А безтоварный и безденежный социализм декретами не вводится. Если отдельные левые товарищи мечтают ввести подобный строй запретом на товарно-денежные отношения, то их эксперимент, в случае их победы (которой я им не желаю, да и не ожидаю, впрочем), превратится в очередное издание госкапитализма по-советски, с неизбежной теневой рыночной экономикой и криптобуржуазией, вслед за чем вновь обязательно наступит частно-капиталистическая реакция. Их «социалистическая революция» направит общество на вечное движение по замкнутому кругу.
Те формы социально-экономических отношений, что когда-нибудь заменят собой товарно-денежные, вырастут из жизни, а не родятся, как гениальное изобретение, в голове читателей Маркса, и не введутся декретами и запретами.
4.
Выше обрисован, конечно, всего лишь один из возможных сценариев левой стратегии. Вероятно, существуют и другие перспективы для эффективной деятельности левых в современной России. Вот их и нужно выдвигать и обсуждать, а не перечитывать в сотый раз Маркса задом-наперёд или наискось. Там, как в Библии, ничего нового больше не появится. Перед нами — XXI век. Камланием про «революционную марксистскую партию» и взыванием к духам умерших классиков не приблизишь не только социальную революцию, но хоть одну конкретную социальную реформу.
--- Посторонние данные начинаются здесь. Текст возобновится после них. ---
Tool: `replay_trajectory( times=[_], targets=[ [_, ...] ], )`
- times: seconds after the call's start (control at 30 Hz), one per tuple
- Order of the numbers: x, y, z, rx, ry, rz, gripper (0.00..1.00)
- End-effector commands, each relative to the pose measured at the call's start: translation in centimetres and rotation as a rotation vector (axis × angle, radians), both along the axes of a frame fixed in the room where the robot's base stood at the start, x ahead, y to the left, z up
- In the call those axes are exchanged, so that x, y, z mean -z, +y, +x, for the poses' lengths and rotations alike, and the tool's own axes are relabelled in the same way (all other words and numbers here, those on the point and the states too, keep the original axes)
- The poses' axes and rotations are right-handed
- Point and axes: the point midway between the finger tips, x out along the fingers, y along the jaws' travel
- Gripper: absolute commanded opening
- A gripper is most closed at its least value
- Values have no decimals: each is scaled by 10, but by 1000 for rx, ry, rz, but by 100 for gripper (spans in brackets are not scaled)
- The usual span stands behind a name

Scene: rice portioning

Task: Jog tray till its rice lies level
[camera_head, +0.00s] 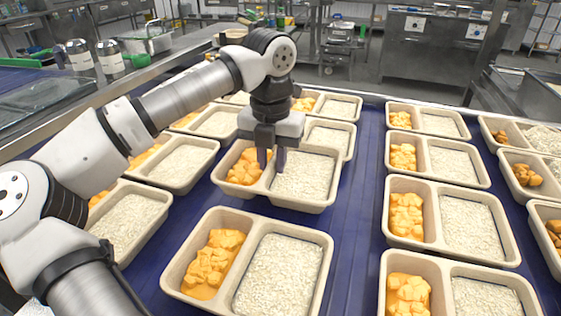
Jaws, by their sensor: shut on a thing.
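My gripper (272,160) points down over a beige two-compartment tray (318,208) in the middle of the blue surface. Its two dark fingers are shut at the divider between the compartments. The tray's left compartment holds orange chunks (243,168). Its larger right compartment holds white rice (304,175), which looks spread across the compartment. Whether the rice is fully level is hard to tell at this size. The gripper and wrist hide part of the tray's far side. I cannot tell whether the tray is lifted off the surface.
Another filled tray (328,240) stands just in front. More trays stand in a column at the right (388,190), at the left (165,205) and behind (352,122). A strip of bare blue belt (358,215) runs between the middle and right columns.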

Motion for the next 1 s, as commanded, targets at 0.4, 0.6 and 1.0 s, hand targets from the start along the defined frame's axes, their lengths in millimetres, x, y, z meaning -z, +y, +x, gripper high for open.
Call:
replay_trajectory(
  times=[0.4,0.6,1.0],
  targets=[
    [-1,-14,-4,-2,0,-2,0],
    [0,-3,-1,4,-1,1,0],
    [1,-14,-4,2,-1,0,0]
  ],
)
Можно лишь уподобиться «хоругвеносцам» с их взыванием к духам почивших в бозе царей. Кстати, именно поэтому радикальная левая в России кажется пока не более чем обезьянничаньем радикальной правой. Именно правые оригинальны и самобытны в догматизме и вере в отжившее, тогда как для левой среды такие явления — чуждые и наносные.
Возможно, этой статьёй я «оскорбляю» веру некоторых товарищей во что-то «святое». Но, по-моему, если левый верит, то он левый лишь временно и по недоразумению (или же верит временно и по недоразумению). Автор в своей жизни достаточно насмотрелся на всяческих верующих правых и считает, что настоящий левый должен представлять собой не рабскую копию правых, только с иными словами на устах, а принципиальную им противоположность. Левый не верит, а рассуждает и знает. И чем больше он действительно знает, тем сильнее сомневается в том, достаточно ли его знаний для тотальной переделки мира.